Réfléchissons bien au projet de société que nous vivrions si l’égalité était fléchée à sens unique, de la vie des femmes vers la vie des hommes… J’ai déjà fait part dans un récit du peu d’attrait de ce modèle quand on y réfléchit un peu. Les hommes sont sommés de performer à tout prix, de travailler toujours plus, d’envisager leur famille comme une vie secondaire, une entité à nourrir, de taire leurs souffrances et tout signe de vulnérabilité. Ils vivent moins longtemps que les femmes, les prises de risques d’une partie d’entre eux les conduisant plus fréquemment à des morts subites ou anticipées, quand les femmes ont une culture de la prudence plus développée. Elles sont bien davantage socialisées à se confier, à travailler sur elles et à se soucier d’autrui. Soulignons aussi qu’une part d’entre eux sont éduqués à adopter des comportements asociaux qui les rendent largement majoritaires parmi les responsables de crimes et délits de tous types, au détriment d’autres hommes, des enfants, des femmes et bien sûr d’eux-mêmes (cf. Le coût de la virilité, de Lucile Peytavin). Le bonheur au masculin est loin d’être certain.
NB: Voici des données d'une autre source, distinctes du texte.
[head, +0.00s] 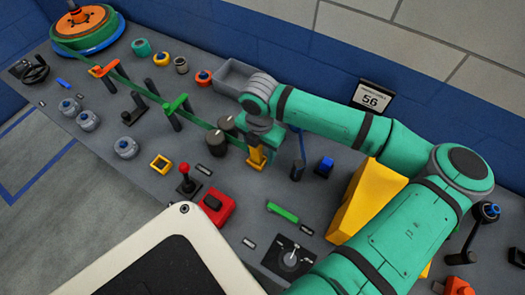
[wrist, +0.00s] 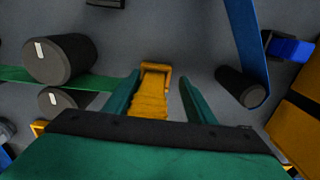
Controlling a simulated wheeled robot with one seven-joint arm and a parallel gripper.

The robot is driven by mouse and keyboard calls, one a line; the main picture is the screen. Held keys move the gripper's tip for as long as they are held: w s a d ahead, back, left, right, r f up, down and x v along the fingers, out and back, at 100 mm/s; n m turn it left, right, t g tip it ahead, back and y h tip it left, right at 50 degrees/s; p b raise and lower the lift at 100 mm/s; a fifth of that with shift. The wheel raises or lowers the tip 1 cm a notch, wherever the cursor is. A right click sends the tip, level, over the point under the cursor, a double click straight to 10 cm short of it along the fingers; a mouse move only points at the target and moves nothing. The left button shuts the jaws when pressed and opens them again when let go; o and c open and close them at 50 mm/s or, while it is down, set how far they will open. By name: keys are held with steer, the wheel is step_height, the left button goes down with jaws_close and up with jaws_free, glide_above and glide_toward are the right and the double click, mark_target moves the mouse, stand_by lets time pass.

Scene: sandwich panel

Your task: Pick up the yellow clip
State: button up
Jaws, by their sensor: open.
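The yellow clip (wrist: 151,94) shows in the wrist view between the two fingers of my gripper (wrist: 160,92). The fingers are spread, with a visible gap between the clip and the right finger; the left finger is closer to it. In the head view the yellow clip (head: 257,158) stands on the grey panel directly below my gripper (head: 262,138). My gripper is open. The lower part of the clip is partly hidden by the gripper body in the wrist view.
Two dark knobs (head: 217,141) stand left of the clip, with a green strap (head: 197,121) running to them. A blue strap (wrist: 250,45) and dark post (wrist: 238,88) stand to the right. A large yellow wedge (head: 365,200) lies right.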

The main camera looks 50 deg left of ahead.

Alors est-ce une bonne stratégie de vouloir simplement rattraper les hommes ? Pourquoi ne pas plutôt écarter les positions de domination au profit de celles qui respectent et soutiennent autrui ? Pourquoi ne pas bien sélectionner, parmi toutes les places occupées par des hommes, celles que les femmes veulent véritablement partager avec eux ? Et n’est-ce pas plus souhaitable que bien davantage d’hommes rattrapent et intègrent enfin le monde invisible dans lequel œuvre l’immense majorité des femmes ? Ce monde qui consiste, par la coopération, l’empathie, le souci et le soin de l’autre, les services publics, l’éducation et le lien, à défendre, reproduire ou maintenir la vie sur Terre. Ce monde qui pour l’instant n’est ni suffisamment enviable, ni visible, ni valorisé, alors qu’il se soucie de nos besoins essentiels. Alors que c’est la prise en compte des vulnérabilités humaines qui y est défendue, la vie quoi !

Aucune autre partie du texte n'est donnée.